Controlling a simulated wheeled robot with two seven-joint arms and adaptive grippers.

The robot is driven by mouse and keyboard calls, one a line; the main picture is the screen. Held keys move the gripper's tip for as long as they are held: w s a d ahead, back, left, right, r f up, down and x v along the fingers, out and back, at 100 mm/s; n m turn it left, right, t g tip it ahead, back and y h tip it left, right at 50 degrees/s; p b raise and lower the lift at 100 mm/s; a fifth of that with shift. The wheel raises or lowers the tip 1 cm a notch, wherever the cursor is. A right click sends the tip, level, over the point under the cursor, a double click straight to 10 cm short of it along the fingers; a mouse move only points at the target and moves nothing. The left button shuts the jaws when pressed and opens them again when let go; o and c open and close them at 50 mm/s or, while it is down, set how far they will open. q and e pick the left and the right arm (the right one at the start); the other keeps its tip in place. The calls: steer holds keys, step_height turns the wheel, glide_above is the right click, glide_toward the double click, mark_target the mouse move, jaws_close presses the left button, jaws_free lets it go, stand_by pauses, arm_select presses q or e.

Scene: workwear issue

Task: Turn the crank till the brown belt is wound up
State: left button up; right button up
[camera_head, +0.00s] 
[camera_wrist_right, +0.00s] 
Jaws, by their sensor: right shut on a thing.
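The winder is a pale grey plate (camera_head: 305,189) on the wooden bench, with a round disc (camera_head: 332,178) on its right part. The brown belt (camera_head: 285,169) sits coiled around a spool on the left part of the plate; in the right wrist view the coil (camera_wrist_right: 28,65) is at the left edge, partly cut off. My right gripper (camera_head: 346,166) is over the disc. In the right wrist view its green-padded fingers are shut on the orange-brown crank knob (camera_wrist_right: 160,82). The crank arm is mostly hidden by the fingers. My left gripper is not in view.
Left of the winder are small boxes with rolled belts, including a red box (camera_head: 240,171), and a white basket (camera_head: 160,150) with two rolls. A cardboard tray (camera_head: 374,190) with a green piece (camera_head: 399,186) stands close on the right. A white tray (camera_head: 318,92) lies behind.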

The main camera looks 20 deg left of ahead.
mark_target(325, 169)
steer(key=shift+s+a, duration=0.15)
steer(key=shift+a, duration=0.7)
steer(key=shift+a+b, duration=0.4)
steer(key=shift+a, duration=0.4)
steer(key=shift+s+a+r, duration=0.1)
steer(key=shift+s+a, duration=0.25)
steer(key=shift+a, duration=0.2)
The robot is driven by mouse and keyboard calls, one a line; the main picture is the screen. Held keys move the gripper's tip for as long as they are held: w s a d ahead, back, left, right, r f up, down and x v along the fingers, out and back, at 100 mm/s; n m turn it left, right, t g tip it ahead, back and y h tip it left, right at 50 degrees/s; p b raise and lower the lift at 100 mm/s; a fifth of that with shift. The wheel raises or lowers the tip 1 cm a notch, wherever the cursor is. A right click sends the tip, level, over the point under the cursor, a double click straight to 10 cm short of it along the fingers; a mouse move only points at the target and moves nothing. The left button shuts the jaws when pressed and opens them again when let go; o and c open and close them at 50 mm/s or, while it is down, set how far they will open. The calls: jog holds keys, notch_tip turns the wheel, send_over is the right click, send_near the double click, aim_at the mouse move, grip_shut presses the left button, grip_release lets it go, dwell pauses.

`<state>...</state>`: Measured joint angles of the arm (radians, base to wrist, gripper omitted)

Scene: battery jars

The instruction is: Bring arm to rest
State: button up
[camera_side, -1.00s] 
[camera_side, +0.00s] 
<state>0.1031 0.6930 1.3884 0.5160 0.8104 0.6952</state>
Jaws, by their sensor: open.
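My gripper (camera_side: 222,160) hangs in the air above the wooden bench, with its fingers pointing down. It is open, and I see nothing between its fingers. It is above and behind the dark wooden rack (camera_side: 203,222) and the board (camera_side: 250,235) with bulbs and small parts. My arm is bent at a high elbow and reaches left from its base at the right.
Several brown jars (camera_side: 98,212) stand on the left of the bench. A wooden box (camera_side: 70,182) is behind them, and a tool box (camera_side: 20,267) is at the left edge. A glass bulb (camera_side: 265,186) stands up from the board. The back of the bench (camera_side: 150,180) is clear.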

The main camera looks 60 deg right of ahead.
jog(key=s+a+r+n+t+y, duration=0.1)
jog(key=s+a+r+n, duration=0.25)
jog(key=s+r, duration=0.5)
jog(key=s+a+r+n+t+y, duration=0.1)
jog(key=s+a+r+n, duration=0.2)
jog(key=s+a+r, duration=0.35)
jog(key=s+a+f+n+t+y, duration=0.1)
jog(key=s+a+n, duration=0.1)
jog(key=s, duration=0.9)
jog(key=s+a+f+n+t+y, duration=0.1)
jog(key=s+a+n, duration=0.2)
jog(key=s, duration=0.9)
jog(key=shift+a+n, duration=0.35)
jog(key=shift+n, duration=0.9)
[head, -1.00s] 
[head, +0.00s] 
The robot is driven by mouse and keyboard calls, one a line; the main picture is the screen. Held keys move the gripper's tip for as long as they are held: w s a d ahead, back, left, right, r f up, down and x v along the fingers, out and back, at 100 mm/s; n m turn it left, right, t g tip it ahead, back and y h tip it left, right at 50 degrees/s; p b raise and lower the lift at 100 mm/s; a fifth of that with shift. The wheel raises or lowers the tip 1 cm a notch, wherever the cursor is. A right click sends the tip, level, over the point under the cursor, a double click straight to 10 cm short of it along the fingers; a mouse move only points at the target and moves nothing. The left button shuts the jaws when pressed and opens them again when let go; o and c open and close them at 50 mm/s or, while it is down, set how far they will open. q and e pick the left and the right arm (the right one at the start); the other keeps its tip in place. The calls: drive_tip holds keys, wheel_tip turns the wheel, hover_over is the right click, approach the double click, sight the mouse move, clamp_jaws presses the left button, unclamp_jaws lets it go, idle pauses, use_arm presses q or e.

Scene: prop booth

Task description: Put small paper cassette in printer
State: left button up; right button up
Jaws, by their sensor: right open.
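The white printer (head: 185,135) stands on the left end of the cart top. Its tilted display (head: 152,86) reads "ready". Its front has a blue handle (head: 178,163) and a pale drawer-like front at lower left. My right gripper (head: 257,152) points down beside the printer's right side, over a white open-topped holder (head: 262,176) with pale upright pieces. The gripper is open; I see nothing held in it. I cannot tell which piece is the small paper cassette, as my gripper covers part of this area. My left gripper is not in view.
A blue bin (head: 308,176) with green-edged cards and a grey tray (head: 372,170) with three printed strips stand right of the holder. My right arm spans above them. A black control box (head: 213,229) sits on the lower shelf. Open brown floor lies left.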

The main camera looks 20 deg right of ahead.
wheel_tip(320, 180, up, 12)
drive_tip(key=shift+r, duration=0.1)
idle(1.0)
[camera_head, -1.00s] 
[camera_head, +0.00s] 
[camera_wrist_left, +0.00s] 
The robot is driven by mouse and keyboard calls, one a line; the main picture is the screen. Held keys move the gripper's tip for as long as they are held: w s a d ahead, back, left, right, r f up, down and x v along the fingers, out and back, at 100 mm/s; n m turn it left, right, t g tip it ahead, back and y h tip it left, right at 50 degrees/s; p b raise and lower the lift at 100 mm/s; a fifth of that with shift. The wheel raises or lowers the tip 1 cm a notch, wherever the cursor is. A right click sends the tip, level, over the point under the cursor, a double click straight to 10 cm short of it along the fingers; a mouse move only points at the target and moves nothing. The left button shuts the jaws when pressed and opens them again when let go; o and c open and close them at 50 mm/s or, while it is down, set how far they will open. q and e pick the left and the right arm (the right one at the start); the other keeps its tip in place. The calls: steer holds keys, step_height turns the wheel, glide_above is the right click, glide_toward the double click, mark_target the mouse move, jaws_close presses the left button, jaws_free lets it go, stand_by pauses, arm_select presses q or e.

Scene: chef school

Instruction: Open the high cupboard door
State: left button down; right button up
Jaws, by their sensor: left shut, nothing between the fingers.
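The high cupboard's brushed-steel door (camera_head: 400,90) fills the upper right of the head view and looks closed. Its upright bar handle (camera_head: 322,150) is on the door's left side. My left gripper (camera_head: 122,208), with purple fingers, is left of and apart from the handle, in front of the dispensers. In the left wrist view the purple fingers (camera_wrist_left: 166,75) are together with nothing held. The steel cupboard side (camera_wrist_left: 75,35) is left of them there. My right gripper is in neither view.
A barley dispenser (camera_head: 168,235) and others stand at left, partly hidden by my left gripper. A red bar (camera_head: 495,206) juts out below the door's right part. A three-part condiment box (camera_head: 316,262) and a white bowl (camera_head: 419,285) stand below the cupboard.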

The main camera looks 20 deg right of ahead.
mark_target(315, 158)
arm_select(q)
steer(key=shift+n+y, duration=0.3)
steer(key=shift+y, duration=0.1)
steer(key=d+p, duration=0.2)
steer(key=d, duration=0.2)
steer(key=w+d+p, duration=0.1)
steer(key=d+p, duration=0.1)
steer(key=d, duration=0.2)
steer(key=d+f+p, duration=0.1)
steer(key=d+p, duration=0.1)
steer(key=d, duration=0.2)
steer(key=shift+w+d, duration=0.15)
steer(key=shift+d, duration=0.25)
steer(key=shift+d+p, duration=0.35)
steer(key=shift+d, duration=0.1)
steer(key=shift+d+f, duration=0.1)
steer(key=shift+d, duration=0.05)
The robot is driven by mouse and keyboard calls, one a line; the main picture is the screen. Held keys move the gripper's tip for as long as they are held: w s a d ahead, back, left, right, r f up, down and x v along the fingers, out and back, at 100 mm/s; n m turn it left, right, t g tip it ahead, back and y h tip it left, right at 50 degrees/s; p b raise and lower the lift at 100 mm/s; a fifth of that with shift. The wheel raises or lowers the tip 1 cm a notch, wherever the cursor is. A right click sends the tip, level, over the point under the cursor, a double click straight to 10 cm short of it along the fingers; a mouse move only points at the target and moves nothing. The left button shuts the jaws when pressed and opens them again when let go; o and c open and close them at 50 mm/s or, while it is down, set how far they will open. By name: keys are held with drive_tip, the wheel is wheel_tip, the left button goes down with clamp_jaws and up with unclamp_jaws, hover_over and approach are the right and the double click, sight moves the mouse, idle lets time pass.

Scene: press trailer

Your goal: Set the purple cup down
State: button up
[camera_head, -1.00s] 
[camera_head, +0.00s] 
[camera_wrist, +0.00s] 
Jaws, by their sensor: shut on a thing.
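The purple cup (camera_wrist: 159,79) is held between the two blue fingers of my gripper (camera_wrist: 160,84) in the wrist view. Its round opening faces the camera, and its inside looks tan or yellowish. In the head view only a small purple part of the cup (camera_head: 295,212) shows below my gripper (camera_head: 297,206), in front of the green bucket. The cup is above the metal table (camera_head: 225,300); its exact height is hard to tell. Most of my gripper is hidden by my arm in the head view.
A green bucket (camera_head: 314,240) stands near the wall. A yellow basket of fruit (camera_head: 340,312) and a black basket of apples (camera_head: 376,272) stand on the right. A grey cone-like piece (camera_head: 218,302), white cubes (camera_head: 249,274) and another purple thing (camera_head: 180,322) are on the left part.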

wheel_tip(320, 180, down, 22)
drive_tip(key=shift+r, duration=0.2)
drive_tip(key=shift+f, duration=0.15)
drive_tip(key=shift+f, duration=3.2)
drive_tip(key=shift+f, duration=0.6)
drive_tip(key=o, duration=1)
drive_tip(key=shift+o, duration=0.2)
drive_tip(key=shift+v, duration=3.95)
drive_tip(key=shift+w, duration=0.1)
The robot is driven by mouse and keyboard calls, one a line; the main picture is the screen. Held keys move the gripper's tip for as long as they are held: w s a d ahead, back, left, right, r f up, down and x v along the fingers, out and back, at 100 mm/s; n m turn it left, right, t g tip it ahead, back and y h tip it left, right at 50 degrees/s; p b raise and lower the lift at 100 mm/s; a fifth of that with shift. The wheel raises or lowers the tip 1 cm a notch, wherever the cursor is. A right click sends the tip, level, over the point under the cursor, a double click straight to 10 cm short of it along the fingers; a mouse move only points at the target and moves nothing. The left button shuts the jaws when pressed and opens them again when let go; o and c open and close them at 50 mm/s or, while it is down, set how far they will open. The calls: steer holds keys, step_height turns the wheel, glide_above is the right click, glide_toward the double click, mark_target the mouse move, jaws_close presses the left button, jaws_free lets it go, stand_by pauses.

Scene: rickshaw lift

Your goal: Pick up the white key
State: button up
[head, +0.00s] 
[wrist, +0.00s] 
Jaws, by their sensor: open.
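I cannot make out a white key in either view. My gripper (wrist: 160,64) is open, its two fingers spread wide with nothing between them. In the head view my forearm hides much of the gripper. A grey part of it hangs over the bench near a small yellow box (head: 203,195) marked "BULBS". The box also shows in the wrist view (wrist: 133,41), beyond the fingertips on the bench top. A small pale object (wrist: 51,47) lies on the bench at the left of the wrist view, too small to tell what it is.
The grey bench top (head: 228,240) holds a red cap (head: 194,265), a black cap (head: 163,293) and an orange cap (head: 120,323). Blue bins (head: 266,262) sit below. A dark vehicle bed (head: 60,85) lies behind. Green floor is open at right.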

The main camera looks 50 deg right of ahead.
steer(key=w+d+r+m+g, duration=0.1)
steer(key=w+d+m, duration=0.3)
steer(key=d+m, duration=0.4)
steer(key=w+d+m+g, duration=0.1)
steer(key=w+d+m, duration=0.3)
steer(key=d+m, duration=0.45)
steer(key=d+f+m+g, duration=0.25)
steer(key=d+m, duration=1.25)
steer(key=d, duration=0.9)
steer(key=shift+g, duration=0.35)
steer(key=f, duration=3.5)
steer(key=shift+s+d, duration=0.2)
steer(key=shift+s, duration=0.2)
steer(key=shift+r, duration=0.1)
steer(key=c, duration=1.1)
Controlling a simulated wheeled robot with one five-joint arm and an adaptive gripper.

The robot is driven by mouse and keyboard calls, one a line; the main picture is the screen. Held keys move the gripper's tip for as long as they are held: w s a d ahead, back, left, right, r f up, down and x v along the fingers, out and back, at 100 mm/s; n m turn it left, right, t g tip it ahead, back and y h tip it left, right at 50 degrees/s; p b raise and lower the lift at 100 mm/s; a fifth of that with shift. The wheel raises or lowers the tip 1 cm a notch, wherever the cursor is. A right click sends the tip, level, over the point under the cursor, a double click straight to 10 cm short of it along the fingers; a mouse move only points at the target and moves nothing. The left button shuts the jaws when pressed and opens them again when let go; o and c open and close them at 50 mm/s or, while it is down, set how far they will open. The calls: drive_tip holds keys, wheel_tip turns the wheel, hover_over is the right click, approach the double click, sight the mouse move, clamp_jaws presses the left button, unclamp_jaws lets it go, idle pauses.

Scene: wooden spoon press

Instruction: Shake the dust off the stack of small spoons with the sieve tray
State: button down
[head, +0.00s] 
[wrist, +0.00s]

====

- [The problem] Search the entries for the word "simulated" and copy every line that has it.

- [Exercise output]
Controlling a simulated wheeled robot with two seven-joint arms and adaptive grippers.
Controlling a simulated wheeled robot with one five-joint arm and an adaptive gripper.

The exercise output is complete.